* BEGIN Supplied material *
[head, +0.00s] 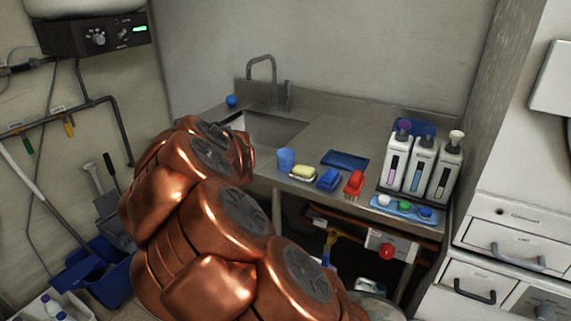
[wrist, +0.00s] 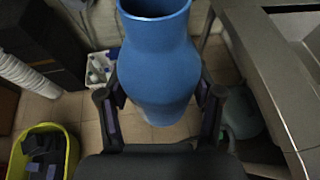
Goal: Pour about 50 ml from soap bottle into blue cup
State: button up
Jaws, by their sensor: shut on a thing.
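My gripper (wrist: 160,104) shows in the wrist view, with its fingers on both sides of a blue, wide-mouthed bottle (wrist: 158,62). It is shut on this bottle, which has an open top and a narrowed neck; I cannot read a label on it or see its contents. In the head view my copper arm hides the gripper and the held bottle. A small blue cup (head: 286,159) stands on the steel counter (head: 325,130), right of the sink. In the wrist view the bottle is over the floor, beside the counter edge.
On the counter are a yellow sponge (head: 303,173), blue and red brushes (head: 354,183), a blue tray (head: 345,160) and several white dispensers (head: 422,165) at the right. The sink (head: 265,130) has a tall tap. A yellow bin (wrist: 70,145) stands on the floor.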

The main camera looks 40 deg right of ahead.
* END Supplied material *
> [What needs to be done] Reproduce the listing word for word and omit its pictures.

> [Final result]
[head, +0.00s] 
[wrist, +0.00s] 
Goal: Pour about 50 ml from soap bottle into blue cup
State: button up
Jaws, by their sensor: shut on a thing.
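My gripper (wrist: 160,104) shows in the wrist view, with its fingers on both sides of a blue, wide-mouthed bottle (wrist: 158,62). It is shut on this bottle, which has an open top and a narrowed neck; I cannot read a label on it or see its contents. In the head view my copper arm hides the gripper and the held bottle. A small blue cup (head: 286,159) stands on the steel counter (head: 325,130), right of the sink. In the wrist view the bottle is over the floor, beside the counter edge.
On the counter are a yellow sponge (head: 303,173), blue and red brushes (head: 354,183), a blue tray (head: 345,160) and several white dispensers (head: 422,165) at the right. The sink (head: 265,130) has a tall tap. A yellow bin (wrist: 70,145) stands on the floor.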

The main camera looks 40 deg right of ahead.

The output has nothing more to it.